After a 17-month investigation, sheriff’s deputies arrested Orlina. The child abuse case was based largely on pathologists’ conclusions that Kodi had died from severe brain trauma unlikely to have been caused by a short fall onto a carpeted floor.
In 1998, a jury acquitted Orlina of fatal child abuse--which carried a potential life sentence--but deadlocked on involuntary manslaughter. In November, a second jury deadlocked on the manslaughter charge, voting 7 to 5 in favor of conviction.
“It must be frustrating to the parents of the child. It’s a disappointing outcome,” said Deputy Dist. Atty. Tom Glazier. “It’s the judge’s decision. He thought it was unlikely another jury would return a unanimous verdict.”
Kodi’s parents, Eric and Trish Vedder, could not be reached for comment Friday. The couple’s attorney, Christina Anne Fountain, said the dismissal is “an incredible disappointment.”
“It’s devastating,” Fountain said. “It could only be unimaginable pain for the Vedders.”
In an agreement with the state Department of Social Services, Orlina and her husband, Raymond, were banned for life from operating a licensed care facility in California. A civil lawsuit the Vedders filed against Orlina is pending, Fountain said.
Orlina could not be reached for comment, and her attorney did not return phone calls. During her first trial, several parents of children Orlina had cared for testified on her behalf.
Without a witness, it is often difficult for prosecutors to win convictions in assaults against children, legal experts said. In the Orlina case, Weatherspoon prohibited evidence that at least three other children were injured at the day care center, including one who had three teeth knocked loose.
Those injuries could have been accidental and introducing them as evidence would be prejudicial, the judge ruled.
“These are extremely difficult cases to try,” said Christopher Evans, a former Orange County homicide prosecutor. “Often the injuries have to relate backward to a time when the perpetrator was with the child. And lack of witnesses is almost always a problem.”

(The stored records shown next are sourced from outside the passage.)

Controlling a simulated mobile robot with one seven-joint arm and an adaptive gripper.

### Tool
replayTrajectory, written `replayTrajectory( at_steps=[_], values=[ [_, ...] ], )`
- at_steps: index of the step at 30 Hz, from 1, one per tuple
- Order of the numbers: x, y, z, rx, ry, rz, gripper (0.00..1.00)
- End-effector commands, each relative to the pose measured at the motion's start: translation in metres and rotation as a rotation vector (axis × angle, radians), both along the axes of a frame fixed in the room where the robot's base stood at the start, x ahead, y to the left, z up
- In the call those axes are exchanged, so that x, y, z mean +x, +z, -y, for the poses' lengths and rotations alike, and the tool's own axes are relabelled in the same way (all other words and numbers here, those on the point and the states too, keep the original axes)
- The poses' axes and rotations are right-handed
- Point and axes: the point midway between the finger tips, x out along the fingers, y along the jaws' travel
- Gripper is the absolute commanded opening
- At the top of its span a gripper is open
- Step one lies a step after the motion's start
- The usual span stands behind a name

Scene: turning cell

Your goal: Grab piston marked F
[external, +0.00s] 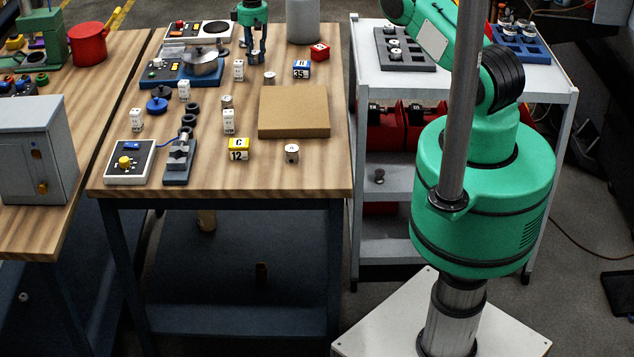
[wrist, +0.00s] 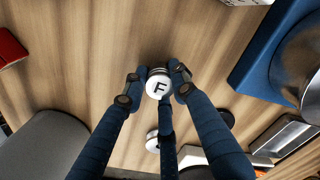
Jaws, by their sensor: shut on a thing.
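The piston marked F (wrist: 158,87) shows in the wrist view as a small white round top with a black letter F. My gripper (wrist: 160,75) has its dark blue fingers closed around it, over the wooden table (wrist: 85,55). In the external view my gripper (external: 257,57) is at the far side of the middle table, pointing down. The piston cannot be made out between the fingers there. Whether it touches the table is not clear.
Other small pistons stand on the table, one near the front (external: 291,155). A brown board (external: 294,111) lies on the right. A grey cylinder (external: 303,22) stands right of my gripper, a blue unit with a metal pot (external: 203,62) left. Several marked blocks are scattered about.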

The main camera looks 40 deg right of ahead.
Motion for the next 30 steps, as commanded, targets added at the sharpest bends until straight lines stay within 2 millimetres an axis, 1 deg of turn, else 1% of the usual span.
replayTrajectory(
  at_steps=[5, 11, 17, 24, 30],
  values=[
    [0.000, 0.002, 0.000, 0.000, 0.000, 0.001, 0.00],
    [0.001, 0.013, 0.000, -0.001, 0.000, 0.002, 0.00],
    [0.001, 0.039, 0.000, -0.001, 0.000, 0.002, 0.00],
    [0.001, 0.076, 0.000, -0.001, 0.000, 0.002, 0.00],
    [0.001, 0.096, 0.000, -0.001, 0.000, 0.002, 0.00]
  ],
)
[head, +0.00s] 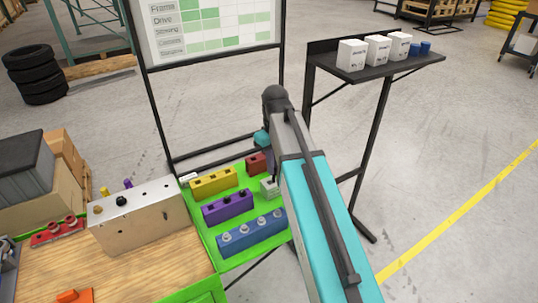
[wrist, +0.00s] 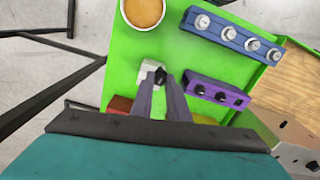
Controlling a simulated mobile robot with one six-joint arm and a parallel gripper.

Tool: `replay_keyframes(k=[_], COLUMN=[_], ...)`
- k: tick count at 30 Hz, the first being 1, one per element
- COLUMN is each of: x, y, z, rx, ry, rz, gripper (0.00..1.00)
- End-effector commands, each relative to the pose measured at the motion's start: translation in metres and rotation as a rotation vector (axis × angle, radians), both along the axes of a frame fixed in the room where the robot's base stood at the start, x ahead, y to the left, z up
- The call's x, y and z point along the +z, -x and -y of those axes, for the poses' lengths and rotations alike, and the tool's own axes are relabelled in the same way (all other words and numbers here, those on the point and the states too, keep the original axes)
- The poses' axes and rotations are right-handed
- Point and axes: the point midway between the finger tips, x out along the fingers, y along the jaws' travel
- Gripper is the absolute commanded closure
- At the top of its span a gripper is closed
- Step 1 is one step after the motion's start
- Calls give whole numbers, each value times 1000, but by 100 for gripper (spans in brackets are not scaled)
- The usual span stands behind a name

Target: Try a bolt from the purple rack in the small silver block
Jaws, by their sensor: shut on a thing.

This is the latest in a series of reversals in Orange County cases in which a child died.
In December 1999, a Santa Ana appeals court overturned the murder convictions of two Orange County women, finding insufficient evidence that they inflicted mortal injuries on their children.
In April, an Orange County judge dismissed a murder charge against a Lake Forest man accused of killing a friend’s month-old infant while baby-sitting. A jury had earlier deadlocked on the charge.